Exercise details:
Check each line below for the word "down", and copy those that have it.

Recorded information:
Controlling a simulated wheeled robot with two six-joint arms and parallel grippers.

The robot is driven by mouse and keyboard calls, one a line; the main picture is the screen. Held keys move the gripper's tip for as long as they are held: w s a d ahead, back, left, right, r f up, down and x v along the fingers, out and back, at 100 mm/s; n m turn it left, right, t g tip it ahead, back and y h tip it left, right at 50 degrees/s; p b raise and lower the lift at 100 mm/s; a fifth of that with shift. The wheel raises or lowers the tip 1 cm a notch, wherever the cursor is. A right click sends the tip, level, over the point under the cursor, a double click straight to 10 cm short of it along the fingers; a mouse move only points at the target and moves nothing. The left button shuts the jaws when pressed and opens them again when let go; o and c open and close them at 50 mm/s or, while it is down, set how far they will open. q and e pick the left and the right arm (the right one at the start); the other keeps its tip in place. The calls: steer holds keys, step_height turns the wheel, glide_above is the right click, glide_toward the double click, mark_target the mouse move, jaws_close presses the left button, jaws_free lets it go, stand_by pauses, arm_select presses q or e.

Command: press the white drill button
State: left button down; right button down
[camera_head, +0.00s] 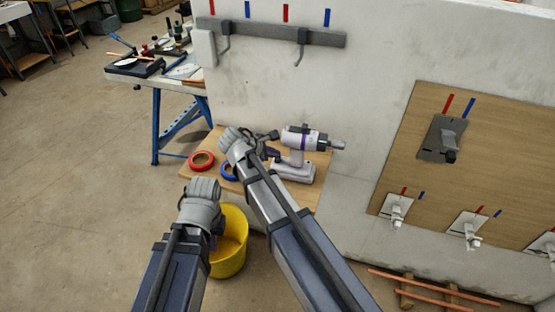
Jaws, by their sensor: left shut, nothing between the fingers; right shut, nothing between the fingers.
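The white drill (302,140) with a dark chuck and a purple band stands upright on a small wooden shelf (304,194) against the wall. Its chuck points right and its battery base rests on the shelf. I cannot make out the button. My right gripper (271,153) is shut and empty, just left of the drill's handle. I cannot tell whether it touches the drill. My left gripper (215,241) is shut, low in front of the shelf and over the yellow bucket, mostly hidden by its own wrist.
A red tape roll (202,161) and a blue tape roll (229,172) lie on the shelf, left of the drill. A yellow bucket (232,258) stands below. A workbench (183,80) with tools is behind left. A board (490,150) with valves is right. Copper pipes (430,286) lie low right.

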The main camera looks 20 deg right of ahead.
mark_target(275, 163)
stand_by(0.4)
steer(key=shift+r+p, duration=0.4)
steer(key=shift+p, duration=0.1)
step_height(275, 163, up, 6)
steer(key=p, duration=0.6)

Answer to the problem:
The robot is driven by mouse and keyboard calls, one a line; the main picture is the screen. Held keys move the gripper's tip for as long as they are held: w s a d ahead, back, left, right, r f up, down and x v along the fingers, out and back, at 100 mm/s; n m turn it left, right, t g tip it ahead, back and y h tip it left, right at 50 degrees/s; p b raise and lower the lift at 100 mm/s; a fifth of that with shift. The wheel raises or lowers the tip 1 cm a notch, wherever the cursor is. A right click sends the tip, level, over the point under the cursor, a double click straight to 10 cm short of it along the fingers; a mouse move only points at the target and moves nothing. The left button shuts the jaws when pressed and opens them again when let go; o and c open and close them at 50 mm/s or, while it is down, set how far they will open. q and e pick the left and the right arm (the right one at the start); the other keeps its tip in place. The calls: steer holds keys, step_height turns the wheel, glide_above is the right click, glide_toward the double click, mark_target the mouse move, jaws_close presses the left button, jaws_free lets it go, stand_by pauses, arm_select presses q or e.
State: left button down; right button down

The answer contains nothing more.